Exercise task.
Reproduce only this part of the listing: the line with "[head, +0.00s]", plus every line after it through the last.

Dataset excerpt.
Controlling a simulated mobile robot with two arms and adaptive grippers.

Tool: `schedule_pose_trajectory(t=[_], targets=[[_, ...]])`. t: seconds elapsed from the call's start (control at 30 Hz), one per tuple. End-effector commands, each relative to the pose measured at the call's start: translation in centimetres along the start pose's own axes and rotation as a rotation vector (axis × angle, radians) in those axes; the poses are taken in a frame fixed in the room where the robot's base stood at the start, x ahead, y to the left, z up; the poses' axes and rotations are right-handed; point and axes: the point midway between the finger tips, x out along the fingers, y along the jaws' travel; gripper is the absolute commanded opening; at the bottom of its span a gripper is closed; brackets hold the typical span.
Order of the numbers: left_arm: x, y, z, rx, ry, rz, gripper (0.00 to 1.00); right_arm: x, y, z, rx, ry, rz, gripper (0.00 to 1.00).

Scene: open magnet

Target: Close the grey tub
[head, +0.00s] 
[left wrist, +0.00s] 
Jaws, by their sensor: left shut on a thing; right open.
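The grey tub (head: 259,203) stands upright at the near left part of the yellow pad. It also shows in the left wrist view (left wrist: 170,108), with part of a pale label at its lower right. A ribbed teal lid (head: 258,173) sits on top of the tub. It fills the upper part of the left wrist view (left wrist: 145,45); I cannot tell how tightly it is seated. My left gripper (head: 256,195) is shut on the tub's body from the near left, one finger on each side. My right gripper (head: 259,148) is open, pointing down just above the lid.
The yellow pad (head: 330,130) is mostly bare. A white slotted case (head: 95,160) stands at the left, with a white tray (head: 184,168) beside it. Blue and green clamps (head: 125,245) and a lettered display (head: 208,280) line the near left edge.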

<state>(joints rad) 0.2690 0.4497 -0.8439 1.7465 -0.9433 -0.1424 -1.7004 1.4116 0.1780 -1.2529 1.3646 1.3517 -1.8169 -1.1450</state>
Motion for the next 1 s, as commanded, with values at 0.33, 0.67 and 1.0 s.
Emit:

Correct result.
[head, +0.00s] 
[left wrist, +0.00s] 
Jaws, by their sensor: left shut on a thing; right open.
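The grey tub (head: 259,203) stands upright at the near left part of the yellow pad. It also shows in the left wrist view (left wrist: 170,108), with part of a pale label at its lower right. A ribbed teal lid (head: 258,173) sits on top of the tub. It fills the upper part of the left wrist view (left wrist: 145,45); I cannot tell how tightly it is seated. My left gripper (head: 256,195) is shut on the tub's body from the near left, one finger on each side. My right gripper (head: 259,148) is open, pointing down just above the lid.
The yellow pad (head: 330,130) is mostly bare. A white slotted case (head: 95,160) stands at the left, with a white tray (head: 184,168) beside it. Blue and green clamps (head: 125,245) and a lettered display (head: 208,280) line the near left edge.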

<state>(joints rad) 0.2690 0.4497 -0.8439 1.7465 -0.9433 -0.1424 -1.7004 1.4116 0.1780 -1.2529 1.3646 1.3517 -1.8169 -1.1450</state>
Motion for the next 1 s, as commanded, with values at 0.33, 0.67 and 1.0 s.
Emit:

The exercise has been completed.